I was blessed with a wonderful family growing up. My parents were faithful to teach my brothers and me how we should live according to God's Word. Being part of a faithful church was also a huge part of our lives.
We moved to the Atlanta area when I was 5. For several years, we attended First Baptist Church Atlanta. Charles Stanley was then and is still a preacher that is used much by God. After the sermons, Pastor Stanley would give an "invitation" to any who wanted to go to heaven to pray with him to "accept Jesus Christ as their Savior" walk down the aisle to the front of the church, and talk with someone about being a Christian.
Prayed the prayer. Walked the aisle.
One night, I decided that I wanted to go to Heaven -- I didn't want to go to Hell! Hell sounded terrible to me. So, I decided to pray the prayer with Pastor Stanley. Then, I walked down the aisle to talk to someone about being a Christian.
At that young age, I knew that a true Christian would love God's Word, His people, singing His praises, would love to do the right thing, and would hate sin. I tried to do those things, but I knew I was forcing myself -- a born-again Christian wouldn't have to force themselves to do those things. I didn't have the changed heart that I knew I should have.

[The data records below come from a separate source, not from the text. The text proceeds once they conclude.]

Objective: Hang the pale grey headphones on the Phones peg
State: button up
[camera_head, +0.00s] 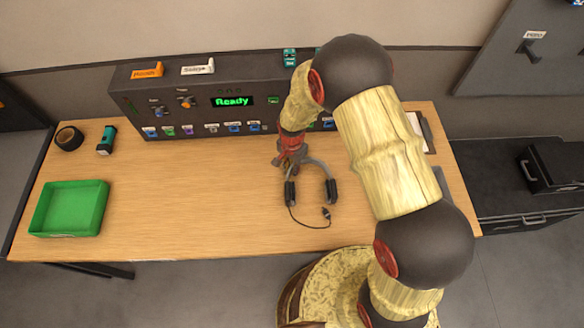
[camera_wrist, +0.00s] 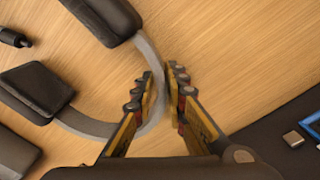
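The pale grey headphones (camera_head: 314,165) lie on the wooden table in front of the console, with dark ear cups and a dark cable towards the front edge. My gripper (camera_head: 291,160) is at the left part of their headband, pointing down. In the wrist view the headband (camera_wrist: 154,64) passes between the fingertips of my gripper (camera_wrist: 160,88), which are close on both sides of it with hardly any gap. The headphones look still at table height. A dark peg (camera_head: 530,50) sticks out of the grey wall panel at upper right, under a white label whose lettering is too small to read surely.
A console (camera_head: 190,105) reading "Ready" stands along the table's back. A green tray (camera_head: 70,231), black tape roll (camera_head: 68,138) and teal-black item (camera_head: 106,140) are at left. A clipboard (camera_head: 427,134) lies at right. A black case (camera_head: 555,167) sits on the dark cabinet.

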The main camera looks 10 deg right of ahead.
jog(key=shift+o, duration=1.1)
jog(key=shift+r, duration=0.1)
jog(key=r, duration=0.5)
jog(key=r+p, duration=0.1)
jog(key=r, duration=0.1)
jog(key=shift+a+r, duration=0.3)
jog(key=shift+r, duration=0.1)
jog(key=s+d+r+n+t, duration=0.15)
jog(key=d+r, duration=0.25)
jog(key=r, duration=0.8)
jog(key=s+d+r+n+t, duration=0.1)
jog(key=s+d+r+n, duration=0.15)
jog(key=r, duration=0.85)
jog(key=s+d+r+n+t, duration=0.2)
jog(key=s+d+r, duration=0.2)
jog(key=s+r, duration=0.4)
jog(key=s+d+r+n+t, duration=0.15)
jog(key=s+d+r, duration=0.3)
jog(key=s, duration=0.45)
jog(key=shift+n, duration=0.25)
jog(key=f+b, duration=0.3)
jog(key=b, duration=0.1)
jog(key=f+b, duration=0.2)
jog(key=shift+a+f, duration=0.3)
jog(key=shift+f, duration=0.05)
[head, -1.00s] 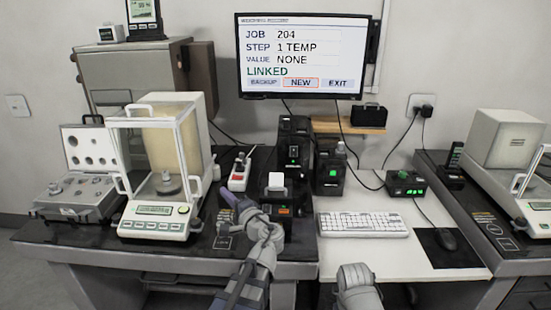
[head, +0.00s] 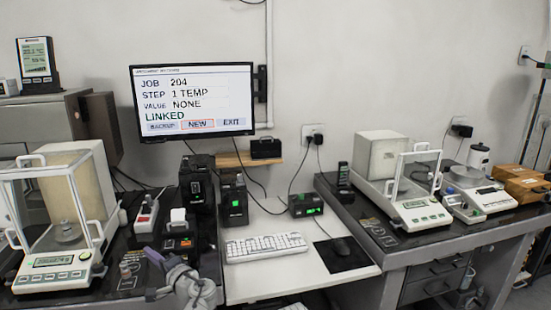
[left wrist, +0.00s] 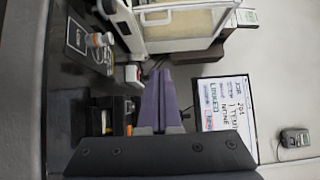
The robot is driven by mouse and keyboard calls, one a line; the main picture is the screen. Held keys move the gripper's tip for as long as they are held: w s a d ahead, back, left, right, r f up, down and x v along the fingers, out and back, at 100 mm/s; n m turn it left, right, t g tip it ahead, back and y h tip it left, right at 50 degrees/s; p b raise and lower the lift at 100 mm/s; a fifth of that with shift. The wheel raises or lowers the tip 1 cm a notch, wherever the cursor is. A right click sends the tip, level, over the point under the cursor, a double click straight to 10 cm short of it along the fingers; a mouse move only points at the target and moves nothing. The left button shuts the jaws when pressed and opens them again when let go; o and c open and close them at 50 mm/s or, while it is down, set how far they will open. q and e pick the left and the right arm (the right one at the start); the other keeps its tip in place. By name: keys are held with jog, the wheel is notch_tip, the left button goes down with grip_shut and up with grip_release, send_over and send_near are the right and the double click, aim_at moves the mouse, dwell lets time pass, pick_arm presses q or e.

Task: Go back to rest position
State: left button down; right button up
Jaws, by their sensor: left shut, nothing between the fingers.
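My left gripper (head: 154,257) shows in the head view at the lower left, its purple fingers together and empty. It is over the front of the dark left weighing table (head: 118,284), just in front of the small label printer (head: 179,222). In the left wrist view the two purple fingers (left wrist: 160,78) lie side by side with nothing between them. That view is turned sideways, with the monitor (left wrist: 224,108) beyond the fingers. My right gripper is not in view; only a pale sliver of what may be my right arm shows at the bottom edge.
A glass-doored balance (head: 60,262) stands left of my left gripper. A white keyboard (head: 265,247) and a mouse lie on the lower white desk (head: 262,284). The monitor (head: 193,100) hangs behind. Another balance (head: 422,212) is on the right table. The desk's front part is clear.

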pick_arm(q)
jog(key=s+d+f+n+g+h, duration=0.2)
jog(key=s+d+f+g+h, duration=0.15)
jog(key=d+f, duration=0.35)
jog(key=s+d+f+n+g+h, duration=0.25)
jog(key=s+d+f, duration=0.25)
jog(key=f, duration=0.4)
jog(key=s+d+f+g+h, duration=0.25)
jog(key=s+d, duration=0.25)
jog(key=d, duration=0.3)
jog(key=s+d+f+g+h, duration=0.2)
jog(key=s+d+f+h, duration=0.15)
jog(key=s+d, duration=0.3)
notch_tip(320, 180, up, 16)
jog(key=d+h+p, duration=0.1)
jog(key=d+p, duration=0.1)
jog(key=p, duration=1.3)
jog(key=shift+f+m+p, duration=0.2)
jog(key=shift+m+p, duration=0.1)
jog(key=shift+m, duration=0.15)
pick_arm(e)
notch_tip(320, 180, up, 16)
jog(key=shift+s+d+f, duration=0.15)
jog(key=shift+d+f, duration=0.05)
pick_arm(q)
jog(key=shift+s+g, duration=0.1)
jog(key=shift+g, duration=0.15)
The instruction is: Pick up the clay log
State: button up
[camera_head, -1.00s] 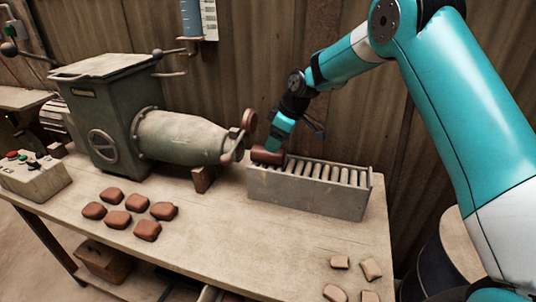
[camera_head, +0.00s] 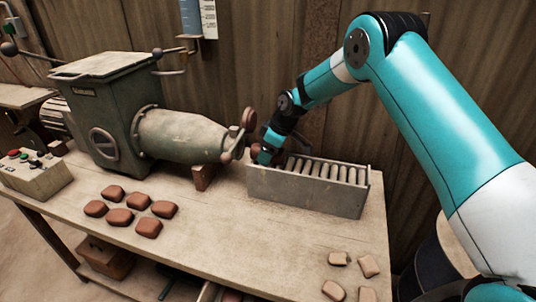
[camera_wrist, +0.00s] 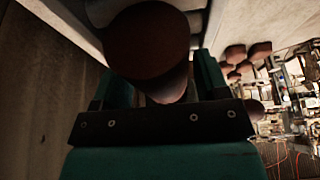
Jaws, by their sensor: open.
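The clay log is a dark red-brown cylinder. In the wrist view its round end (camera_wrist: 150,42) fills the top middle, and its body runs down between the two teal fingers. My gripper (camera_wrist: 160,85) is open around the log, one finger on each side. In the head view my gripper (camera_head: 267,153) is down at the left end of the roller tray (camera_head: 305,190) and hides most of the log. Whether either finger touches the log cannot be told.
The green press (camera_head: 180,135) with its crank stands close left of my gripper. Several red-brown clay pieces (camera_head: 148,228) lie at the table's front left. Paler pieces (camera_head: 368,265) lie at the front right. A control box (camera_head: 35,175) stands far left. The table's middle is clear.

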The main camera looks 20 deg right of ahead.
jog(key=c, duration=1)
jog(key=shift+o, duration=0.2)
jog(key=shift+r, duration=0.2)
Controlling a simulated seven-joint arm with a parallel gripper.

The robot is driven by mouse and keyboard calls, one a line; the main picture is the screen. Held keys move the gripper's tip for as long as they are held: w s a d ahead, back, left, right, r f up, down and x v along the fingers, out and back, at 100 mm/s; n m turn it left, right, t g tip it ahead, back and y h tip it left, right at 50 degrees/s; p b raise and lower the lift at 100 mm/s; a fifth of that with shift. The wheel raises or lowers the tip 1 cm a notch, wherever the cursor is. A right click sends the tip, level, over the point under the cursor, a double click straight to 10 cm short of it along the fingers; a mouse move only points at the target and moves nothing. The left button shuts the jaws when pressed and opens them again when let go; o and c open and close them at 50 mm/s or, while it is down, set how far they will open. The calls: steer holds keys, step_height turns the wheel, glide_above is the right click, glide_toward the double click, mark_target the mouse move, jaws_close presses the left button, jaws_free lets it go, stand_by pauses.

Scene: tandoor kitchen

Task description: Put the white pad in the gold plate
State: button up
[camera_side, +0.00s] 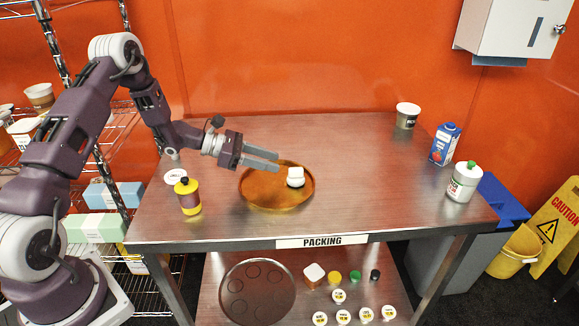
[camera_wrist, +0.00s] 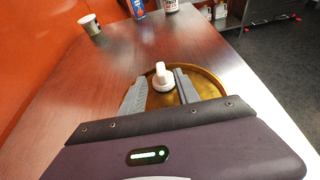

For months, I would pray "the sinner's prayer" with whoever invited me to -- usually at the end of the sermons. I never felt a change in my heart, but I figured that, since the pastor told me that I'd be saved if I prayed to God to save me, I must be saved -- my doubt must be from Satan.
Through elementary and middle school, I believed that I was a Christian, but I started to see things in my life in high school that were concerning to me. As a family, we continued to worship with faithful churches. I also continued to read the Bible. I didn't enjoy reading God's Word, but I knew that it was important and that I needed to read His Word often.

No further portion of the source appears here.